When Heywood Hale Broun was among the elegant voices of Triple Crown narration, of metaphorical images, of flair and the poetic, wonderful syntax with images heard and then seen, galloping thoroughbreds, there would be, over a career, charmed and rhythmic telling of events in newspapers, on NPR and for all those years on Sunday Morning in plaid attire.
Broun and Eric Sevareid, an elite correspondent in World War II, his time, and Jack Whitaker, the editorial we, when commentary came espoused in filaments that formed grand essays. Sevareid’s think-pieces on the CBS Evening News and Whitaker’s perspectives as seer and interpreter of Sunday games of the National Football League imparted erudition nuanced in current events; they are philosophes — each of them.
Whitaker also covered the ponies; Sevareid never did, but he Whitaker and Broun belonged to the same ilk.
Their annotations, oracles of the Three Wisemen, remain irreplaceable and unmatched in lofty eminence. Their prose has long since been silenced. Whitaker, 86, retired from his editorial professorship and nowadays is an infrequent banquet speaker. Sevareid died in July 1992; Broun succumbed to the eternal flames of twilight to wax poetic no more in September 2001.
Their presence never replaced, nowadays, in that void, the gaining jocularity of the 24-7 acronym, this comedic generation of send in the sports clowns and those oleaginous talking heads. They, this present generation, are the ones who abandoned being intellectual for scripted pratfalls in the commerce of sports and talk, where there is only time to say and little time to think.
Kentucky may have had dry counties in some parts of the state. This area of the state, however, has never experienced one of them. Among the places where premium whiskey rivers flow, it is here, in Bardstown, Kentucky, the self-proclaimed Bourbon Capital of the World. Heaven Hill, Kentucky Bourbon Festival and the Oscar Getz Museum of Whiskey are acclaimed in an area that was part of the thirteen original colonies.

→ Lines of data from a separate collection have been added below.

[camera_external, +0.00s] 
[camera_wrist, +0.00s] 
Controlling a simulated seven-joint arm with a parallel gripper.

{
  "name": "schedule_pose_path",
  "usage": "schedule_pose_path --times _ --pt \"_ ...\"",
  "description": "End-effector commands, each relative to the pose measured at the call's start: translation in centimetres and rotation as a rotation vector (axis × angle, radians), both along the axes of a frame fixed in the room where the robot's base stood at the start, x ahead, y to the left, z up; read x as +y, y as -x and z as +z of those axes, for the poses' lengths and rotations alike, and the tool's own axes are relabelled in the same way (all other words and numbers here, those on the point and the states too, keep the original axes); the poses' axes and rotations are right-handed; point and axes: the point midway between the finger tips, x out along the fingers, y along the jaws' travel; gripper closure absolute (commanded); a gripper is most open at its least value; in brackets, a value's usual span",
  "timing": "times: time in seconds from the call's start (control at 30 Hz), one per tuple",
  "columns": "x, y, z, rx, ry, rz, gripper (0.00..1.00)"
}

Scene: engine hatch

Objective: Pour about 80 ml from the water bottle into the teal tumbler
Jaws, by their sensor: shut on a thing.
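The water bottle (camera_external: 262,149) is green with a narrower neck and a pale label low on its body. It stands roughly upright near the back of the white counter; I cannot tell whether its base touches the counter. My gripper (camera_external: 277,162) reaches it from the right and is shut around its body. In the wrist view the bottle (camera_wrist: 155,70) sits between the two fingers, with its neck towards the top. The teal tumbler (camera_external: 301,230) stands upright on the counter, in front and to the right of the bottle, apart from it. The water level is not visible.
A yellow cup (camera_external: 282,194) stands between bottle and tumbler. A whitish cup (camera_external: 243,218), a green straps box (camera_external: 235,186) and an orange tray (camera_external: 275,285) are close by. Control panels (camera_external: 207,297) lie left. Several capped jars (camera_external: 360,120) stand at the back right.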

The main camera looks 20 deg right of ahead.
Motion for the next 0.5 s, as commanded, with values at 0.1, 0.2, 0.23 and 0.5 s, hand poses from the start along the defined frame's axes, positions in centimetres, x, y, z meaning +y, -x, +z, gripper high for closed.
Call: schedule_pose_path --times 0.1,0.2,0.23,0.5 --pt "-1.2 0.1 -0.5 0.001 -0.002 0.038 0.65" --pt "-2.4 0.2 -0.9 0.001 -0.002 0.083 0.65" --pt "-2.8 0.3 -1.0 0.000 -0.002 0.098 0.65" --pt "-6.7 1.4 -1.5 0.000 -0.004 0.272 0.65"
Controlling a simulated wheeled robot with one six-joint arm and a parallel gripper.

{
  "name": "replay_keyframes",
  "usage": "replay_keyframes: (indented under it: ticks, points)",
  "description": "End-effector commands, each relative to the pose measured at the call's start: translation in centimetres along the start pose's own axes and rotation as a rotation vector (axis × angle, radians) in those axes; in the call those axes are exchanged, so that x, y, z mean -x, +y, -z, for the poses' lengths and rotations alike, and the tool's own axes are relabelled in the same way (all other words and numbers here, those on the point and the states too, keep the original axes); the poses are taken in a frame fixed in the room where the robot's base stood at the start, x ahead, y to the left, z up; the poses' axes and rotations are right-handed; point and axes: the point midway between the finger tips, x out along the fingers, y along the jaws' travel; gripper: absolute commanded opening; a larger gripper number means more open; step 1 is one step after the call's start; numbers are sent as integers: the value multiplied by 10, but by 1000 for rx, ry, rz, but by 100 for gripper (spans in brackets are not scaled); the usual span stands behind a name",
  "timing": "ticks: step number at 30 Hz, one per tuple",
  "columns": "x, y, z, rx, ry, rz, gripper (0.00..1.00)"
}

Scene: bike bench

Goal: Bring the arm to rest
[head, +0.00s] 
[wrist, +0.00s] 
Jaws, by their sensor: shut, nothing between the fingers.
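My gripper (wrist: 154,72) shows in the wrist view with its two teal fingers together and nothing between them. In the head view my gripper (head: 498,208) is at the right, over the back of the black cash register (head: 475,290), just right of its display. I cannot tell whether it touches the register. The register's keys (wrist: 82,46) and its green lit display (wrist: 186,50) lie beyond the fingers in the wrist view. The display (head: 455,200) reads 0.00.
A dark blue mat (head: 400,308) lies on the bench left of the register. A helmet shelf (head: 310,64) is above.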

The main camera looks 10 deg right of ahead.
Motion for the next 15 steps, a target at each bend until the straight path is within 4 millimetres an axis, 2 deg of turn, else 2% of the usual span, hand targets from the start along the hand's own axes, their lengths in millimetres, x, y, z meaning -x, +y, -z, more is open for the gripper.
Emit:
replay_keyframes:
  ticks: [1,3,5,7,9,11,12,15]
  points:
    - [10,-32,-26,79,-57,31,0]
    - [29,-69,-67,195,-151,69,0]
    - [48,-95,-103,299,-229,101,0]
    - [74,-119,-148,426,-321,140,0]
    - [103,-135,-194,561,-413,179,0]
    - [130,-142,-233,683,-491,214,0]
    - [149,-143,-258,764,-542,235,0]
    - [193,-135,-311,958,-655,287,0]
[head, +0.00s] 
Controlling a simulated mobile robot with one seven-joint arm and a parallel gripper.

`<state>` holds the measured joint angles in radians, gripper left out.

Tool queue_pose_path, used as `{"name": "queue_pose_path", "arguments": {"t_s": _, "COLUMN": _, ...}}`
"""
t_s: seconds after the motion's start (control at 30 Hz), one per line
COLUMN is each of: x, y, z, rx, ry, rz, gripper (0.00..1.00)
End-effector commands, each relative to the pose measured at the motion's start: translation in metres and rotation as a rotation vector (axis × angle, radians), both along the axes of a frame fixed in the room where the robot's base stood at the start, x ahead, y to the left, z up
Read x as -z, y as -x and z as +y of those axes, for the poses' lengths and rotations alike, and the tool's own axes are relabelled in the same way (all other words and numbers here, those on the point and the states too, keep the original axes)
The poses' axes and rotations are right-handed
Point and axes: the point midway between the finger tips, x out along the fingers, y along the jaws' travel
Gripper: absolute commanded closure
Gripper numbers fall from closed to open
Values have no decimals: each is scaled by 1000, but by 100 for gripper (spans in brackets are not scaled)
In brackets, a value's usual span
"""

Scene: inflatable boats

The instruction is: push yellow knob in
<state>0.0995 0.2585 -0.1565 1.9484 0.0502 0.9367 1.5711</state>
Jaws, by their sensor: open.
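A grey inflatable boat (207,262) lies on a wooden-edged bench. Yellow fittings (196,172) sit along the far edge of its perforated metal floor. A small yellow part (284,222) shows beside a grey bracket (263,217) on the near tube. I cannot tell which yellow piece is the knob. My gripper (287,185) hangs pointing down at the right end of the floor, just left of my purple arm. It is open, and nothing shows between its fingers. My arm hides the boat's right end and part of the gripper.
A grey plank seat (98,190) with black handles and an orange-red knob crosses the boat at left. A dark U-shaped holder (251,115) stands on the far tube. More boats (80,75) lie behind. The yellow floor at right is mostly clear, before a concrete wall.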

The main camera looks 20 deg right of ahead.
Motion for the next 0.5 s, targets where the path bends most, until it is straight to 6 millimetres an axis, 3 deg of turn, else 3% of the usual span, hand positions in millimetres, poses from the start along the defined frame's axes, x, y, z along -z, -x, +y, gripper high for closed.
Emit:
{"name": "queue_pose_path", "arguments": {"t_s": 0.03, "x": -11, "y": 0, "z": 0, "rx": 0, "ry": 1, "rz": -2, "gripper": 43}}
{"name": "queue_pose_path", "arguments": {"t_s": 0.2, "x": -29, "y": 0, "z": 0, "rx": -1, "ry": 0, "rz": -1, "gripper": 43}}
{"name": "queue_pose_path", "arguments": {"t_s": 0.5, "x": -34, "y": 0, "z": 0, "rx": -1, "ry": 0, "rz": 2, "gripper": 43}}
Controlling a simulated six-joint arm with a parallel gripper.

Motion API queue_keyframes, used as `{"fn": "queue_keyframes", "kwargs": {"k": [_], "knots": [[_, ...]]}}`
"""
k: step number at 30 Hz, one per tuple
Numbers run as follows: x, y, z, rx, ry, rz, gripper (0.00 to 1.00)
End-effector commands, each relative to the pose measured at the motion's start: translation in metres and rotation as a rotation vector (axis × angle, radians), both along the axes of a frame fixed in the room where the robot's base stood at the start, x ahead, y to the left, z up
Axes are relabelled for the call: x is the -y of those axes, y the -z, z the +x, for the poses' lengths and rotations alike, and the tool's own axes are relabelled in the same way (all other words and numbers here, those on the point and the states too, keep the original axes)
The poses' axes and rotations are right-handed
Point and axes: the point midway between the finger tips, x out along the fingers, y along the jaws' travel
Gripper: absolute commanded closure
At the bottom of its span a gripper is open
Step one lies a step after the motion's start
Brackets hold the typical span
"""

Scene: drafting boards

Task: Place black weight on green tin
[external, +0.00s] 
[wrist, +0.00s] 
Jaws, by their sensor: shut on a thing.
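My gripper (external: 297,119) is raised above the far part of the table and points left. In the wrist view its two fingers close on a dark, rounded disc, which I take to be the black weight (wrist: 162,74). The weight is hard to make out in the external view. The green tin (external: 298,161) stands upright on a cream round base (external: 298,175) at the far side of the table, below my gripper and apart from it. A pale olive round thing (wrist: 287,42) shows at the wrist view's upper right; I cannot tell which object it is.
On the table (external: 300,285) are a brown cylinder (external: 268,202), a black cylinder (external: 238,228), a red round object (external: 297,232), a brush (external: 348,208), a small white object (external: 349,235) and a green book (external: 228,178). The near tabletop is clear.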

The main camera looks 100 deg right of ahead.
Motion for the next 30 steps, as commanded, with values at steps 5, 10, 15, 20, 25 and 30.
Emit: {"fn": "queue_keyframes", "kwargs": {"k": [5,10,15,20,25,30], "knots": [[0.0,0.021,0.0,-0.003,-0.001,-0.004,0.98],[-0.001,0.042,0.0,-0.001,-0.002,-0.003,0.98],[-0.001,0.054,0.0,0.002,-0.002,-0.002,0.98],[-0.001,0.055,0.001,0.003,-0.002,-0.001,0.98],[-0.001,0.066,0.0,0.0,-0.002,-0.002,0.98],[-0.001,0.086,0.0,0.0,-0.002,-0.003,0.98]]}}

Bardstown records its founding in 1780.
Along the Bourbon Trail, from a tour guide, it was discovered at the Heaven Hill Distilleries Bourbon Heritage Center that all Bourbon is whiskey but not all whiskey is Bourbon. Ingredients may include corn — at least 51 percent corn — wheat, rye and malted barley; it is a mixture that seems something of cereal.
The same limestone that filters iron out of ground water and contributes to the prominence of bluegrass is the same water that helps give Bourbon here its distinctive taste. When yeast is added, the mixture, called mash bill, ferments. Distilled, the resulting crystal-clear liquid is stored in charred-oak barrels and stored in black, fungus marred warehouses for aging.
Since bourbon is a whiskey identifiable uniquely with the United States, the guide said, there is a list of requirements that must be met for the product to be called bourbon.
Nomenclature of altered states, ironically, is shared with the language of imminence. The Heaven Hill guide said evaporation of spirits, what naturally escapes from wooden casks, is called the “angel’s share.” At the tasting session, the line formed swirling mature, barrel-proof bourbon in a glass is called angel’s legs.
Whether hypothetical, an organic imagination or trained nose of a connoisseur, the guide expressed the company line as prelude for tasting Elijah Craig Single Barrel Bourbon, a high-end product that has been aged 18 years: “A buttery vanilla nose with some winey notes, a hint of caramel, a medium body presents a dry, almost cognac-like palate with eucalyptus notes and some hints, in the backdrop, of deep rich caramel; the finish is crisp, dry, and lasts a lifetime.”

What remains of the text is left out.